Begin Data entries
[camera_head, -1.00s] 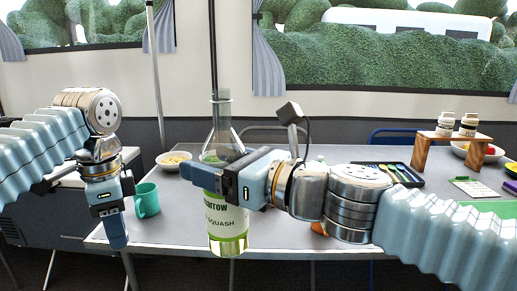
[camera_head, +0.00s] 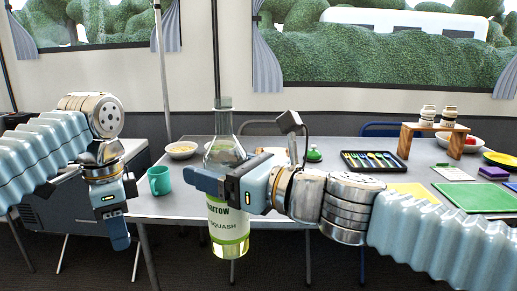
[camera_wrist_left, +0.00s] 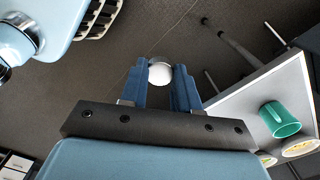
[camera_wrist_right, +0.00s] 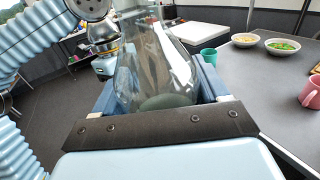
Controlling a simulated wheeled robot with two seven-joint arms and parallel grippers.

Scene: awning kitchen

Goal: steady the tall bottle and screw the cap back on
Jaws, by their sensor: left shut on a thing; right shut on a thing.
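The tall bottle (camera_head: 228,232) is clear glass with a long narrow neck and a green and white squash label. My right gripper (camera_head: 212,184) is shut around its body and holds it upright, in front of the table's edge. In the right wrist view the glass (camera_wrist_right: 150,62) fills the space between the fingers. No cap shows on the neck in the head view. My left gripper (camera_head: 120,240) points down, left of the bottle and well apart from it. In the left wrist view it is shut on a small white round cap (camera_wrist_left: 160,73) at its fingertips.
The table (camera_head: 290,205) lies behind the bottle. A teal mug (camera_head: 159,181) and a bowl (camera_head: 181,150) stand at its left end.

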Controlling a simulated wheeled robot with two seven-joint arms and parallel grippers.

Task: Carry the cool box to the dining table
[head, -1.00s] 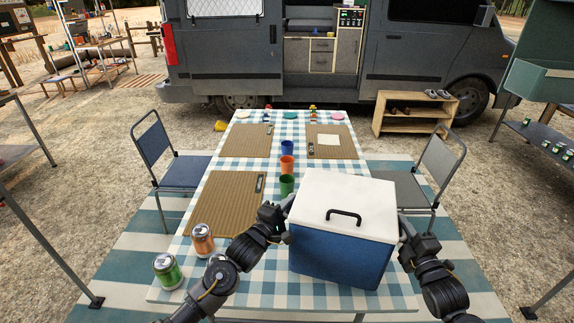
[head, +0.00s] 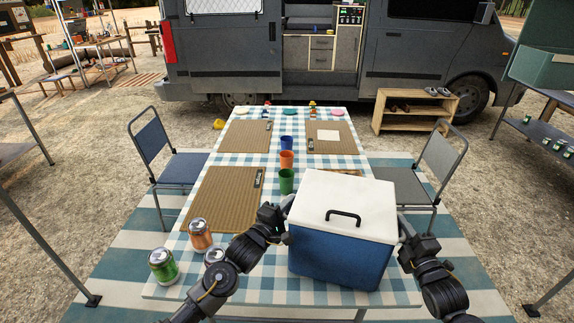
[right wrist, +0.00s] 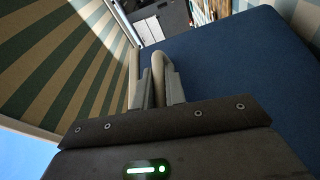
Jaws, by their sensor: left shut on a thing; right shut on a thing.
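The blue cool box (head: 341,254) with a white lid and black top handle is at the near right part of the dining table (head: 200,285). It is upright; I cannot tell from the head view whether its base touches the checked cloth. My left gripper (head: 287,208) is shut on its left side, and my right gripper (head: 405,228) is shut on its right side. In the right wrist view the right gripper's fingers (right wrist: 158,88) close around a pale side handle beside the blue wall (right wrist: 240,75). The left grip is partly hidden by the box.
Green (head: 286,181), orange (head: 286,159) and blue (head: 286,143) cups line the middle. Woven mats (head: 222,200) lie around. Chairs (head: 165,155) flank both sides.

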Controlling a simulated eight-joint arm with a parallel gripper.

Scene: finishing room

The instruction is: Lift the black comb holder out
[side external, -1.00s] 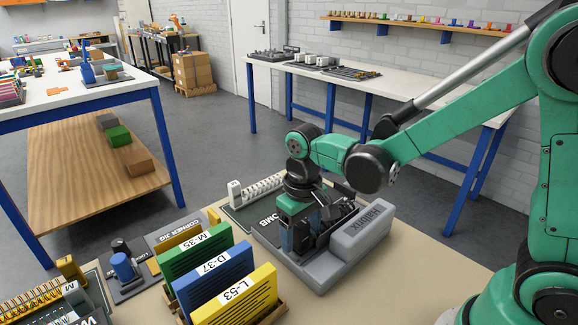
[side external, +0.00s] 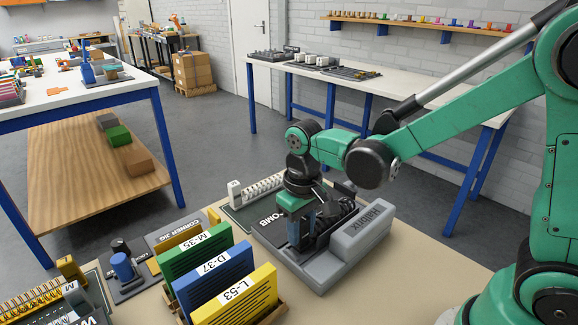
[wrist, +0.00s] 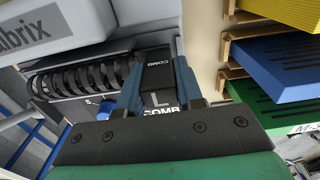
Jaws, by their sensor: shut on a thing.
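The black comb holder (wrist: 158,70), a dark block marked COMB, sits between the two blue fingers of my gripper (wrist: 157,84) in the wrist view. The fingers are shut on its sides. A black ribbed comb (wrist: 85,78) extends to the left of it. In the side view my gripper (side external: 302,236) points down over the grey binding machine (side external: 322,275), left of its raised Fabrix block (side external: 362,232). There the holder is mostly hidden behind the fingers, and I cannot tell whether it is clear of the machine.
Green, blue and yellow labelled binders (side external: 222,290) stand upright close to the left of the machine. A tray with a white comb (side external: 262,188) lies behind it. A corner jig (side external: 175,238) is farther left. The beige table is bare to the right front.
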End Data entries
• **Problem details**
Starting at the top of the listing above, please restate word for word each line up to and including the one that holds "Goal: steady the", omitting every image.

• **Exercise response**
[camera_head, -1.00s] 
[camera_head, +0.00s] 
[camera_wrist_left, +0.00s] 
[camera_wrist_right, +0.00s] 
Controlling a simulated wheeled robot with two seven-joint arms and parallel grippers.

Scene: awning kitchen

Goal: steady the tall bottle and screw the cap back on

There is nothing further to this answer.